Outre les piques d’usage entre les deux boîtes et leurs représentants, les accords fusent. Sur la fibre, les deux opérateurs ont un accord de cofinancement des réseaux, portant sur une soixantaine de communes. Sur le mobile, c’est le réseau d’Orange dont Free profite pour combler sa couverture toujours partielle du territoire français (30 %). En mars 2011, les deux opérateurs ont signé un accord d’itinérance d’une valeur d’un milliard d’euros. Pour justifier ce rapprochement, Stéphane Richard explique qu’il ne voulait pas voir ce chiffre d’affaires additionnel aller dans la poche de la concurrence. Quitte à accepter, sur un réseau d’antennes qu’il estime déjà saturé, le forfait imposé dans les termes de Free ? Soit une consommation Internet plafonnée à 3 giga octets (bien plus que celle proposée chez Orange) et ouverte aux peer-to-peer et à la voix sur IP (services tel Skype), jusque là bannis (ou nécessitant un effort financier) du mobile.

De même, quand Xavier Niel est prompt à dénoncer “l’État” ou “Bercy”, il peut compter dans le même temps sur certains soutiens de poids. Du côté de François Fillon, également remercié en fin de présentation, ou du cabinet d’Éric Besson, le ministre de l’industrie et de l’Économie numérique. Qui s’est d’ailleurs “félicité” du “lancement commercial” de Free dans un communiqué.
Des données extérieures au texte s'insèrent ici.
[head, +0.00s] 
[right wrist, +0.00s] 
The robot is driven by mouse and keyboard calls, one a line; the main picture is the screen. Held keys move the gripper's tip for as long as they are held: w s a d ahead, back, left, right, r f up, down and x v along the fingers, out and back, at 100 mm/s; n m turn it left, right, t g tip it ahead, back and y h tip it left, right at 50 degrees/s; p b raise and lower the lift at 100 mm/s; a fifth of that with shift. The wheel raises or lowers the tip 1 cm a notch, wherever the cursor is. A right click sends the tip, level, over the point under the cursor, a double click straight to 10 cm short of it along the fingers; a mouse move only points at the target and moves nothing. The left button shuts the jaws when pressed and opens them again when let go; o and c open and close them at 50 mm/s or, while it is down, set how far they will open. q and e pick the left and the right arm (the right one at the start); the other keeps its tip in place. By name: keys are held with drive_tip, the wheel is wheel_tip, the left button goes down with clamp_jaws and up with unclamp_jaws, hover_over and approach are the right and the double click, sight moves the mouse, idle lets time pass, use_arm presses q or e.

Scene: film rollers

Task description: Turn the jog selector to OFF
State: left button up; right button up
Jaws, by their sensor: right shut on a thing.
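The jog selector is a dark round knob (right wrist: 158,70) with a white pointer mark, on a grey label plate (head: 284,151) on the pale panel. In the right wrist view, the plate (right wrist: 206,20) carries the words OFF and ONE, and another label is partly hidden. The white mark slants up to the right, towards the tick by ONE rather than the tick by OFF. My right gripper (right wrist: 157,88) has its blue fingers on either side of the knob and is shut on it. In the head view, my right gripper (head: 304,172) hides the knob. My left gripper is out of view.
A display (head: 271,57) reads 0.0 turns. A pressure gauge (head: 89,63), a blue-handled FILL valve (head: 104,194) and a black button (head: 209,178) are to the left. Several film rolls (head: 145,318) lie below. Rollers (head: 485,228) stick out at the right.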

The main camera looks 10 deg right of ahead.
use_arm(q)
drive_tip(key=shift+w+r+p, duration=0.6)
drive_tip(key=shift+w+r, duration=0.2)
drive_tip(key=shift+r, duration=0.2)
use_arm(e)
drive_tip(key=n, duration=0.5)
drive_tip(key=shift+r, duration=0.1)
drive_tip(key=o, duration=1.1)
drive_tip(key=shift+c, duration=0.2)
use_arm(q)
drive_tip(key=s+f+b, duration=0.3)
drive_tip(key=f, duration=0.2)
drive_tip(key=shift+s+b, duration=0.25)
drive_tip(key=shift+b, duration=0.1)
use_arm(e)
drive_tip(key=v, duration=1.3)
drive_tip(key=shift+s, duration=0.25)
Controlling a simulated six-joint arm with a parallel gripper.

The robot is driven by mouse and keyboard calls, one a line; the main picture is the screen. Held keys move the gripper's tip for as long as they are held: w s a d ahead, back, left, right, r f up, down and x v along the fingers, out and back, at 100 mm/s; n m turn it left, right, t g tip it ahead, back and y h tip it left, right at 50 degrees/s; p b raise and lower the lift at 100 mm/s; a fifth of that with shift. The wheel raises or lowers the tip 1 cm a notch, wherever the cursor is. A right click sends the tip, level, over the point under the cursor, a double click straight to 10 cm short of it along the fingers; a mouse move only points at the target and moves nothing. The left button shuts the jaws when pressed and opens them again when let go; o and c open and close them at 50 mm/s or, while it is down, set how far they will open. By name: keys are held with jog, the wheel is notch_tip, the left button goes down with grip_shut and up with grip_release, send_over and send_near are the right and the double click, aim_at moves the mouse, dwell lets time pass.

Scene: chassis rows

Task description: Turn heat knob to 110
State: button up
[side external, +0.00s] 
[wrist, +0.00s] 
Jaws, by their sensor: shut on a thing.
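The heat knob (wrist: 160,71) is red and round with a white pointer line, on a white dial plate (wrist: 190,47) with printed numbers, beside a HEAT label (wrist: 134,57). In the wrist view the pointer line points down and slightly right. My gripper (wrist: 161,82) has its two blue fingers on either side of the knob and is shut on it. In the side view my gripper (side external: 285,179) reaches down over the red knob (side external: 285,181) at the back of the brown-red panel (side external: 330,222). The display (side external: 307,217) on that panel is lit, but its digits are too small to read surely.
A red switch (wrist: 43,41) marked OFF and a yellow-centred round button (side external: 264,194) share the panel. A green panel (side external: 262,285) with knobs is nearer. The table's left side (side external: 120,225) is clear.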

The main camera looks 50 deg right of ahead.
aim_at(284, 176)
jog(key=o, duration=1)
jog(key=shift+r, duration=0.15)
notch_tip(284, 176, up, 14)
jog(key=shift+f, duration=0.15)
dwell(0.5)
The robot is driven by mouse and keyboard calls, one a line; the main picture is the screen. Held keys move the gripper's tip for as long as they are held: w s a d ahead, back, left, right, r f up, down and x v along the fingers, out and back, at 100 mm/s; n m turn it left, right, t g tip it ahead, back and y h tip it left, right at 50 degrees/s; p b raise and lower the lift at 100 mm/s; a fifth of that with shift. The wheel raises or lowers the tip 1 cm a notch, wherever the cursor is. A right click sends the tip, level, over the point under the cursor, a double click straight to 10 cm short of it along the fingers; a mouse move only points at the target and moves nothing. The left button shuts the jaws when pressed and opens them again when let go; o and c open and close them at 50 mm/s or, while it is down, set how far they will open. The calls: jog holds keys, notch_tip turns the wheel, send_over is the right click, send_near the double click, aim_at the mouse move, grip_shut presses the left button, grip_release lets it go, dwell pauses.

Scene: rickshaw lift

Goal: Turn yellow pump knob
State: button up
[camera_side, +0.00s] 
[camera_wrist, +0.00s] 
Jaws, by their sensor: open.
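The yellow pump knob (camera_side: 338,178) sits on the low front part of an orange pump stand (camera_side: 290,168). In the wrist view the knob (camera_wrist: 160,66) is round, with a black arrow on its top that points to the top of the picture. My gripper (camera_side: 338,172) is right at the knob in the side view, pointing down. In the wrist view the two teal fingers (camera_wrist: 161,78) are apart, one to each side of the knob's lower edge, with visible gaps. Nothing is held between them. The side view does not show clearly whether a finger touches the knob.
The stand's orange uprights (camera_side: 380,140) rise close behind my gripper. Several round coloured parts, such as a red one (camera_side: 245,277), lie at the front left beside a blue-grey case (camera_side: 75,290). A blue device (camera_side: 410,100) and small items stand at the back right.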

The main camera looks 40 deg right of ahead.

Si la course à la licence mobile a été longue et semée d’embûches, le “petit” opérateur a aussi su faire du lobbying, et s’entourer des bonnes personnes.

En l’état, l’offre de Free semble effectivement attractive pour le consommateur, comparée aux multiples forfaits des concurrents Orange, SFR et Bouygues Telecom. Moins chère, plus lisible (uniquement deux offres et une page de Conditions Générales de Vente) et dans le respect du principe de neutralité des réseaux. Déjà un progrès. Le patron de Free a néanmoins rappelé que les offres annoncées aujourd’hui ne constituent que des “produits d’appel”, destinées aux premiers abonnés. D’autres suivront, “Méfiez-vous !”, ironise Xavier Niel. Satisfait mais prudent, Edouard Barriero, en charge d’Internet au sein de l’association de consommateurs UFC-Que Choisir avertit à son tour : “Le diable est dans les détails”.


Voir aussi FreeMobile : combien ça coûte ?, la #data calculette d’OWNI pour comparer ce que vous paierez jusqu’à votre date de fin d’engagement, en conservant votre forfait ou en choisissant un forfait Free Mobile (frais de résiliation compris).

  1. actionnaire minoritaire (à 6%) de 22mars, société éditrice d’OWNI []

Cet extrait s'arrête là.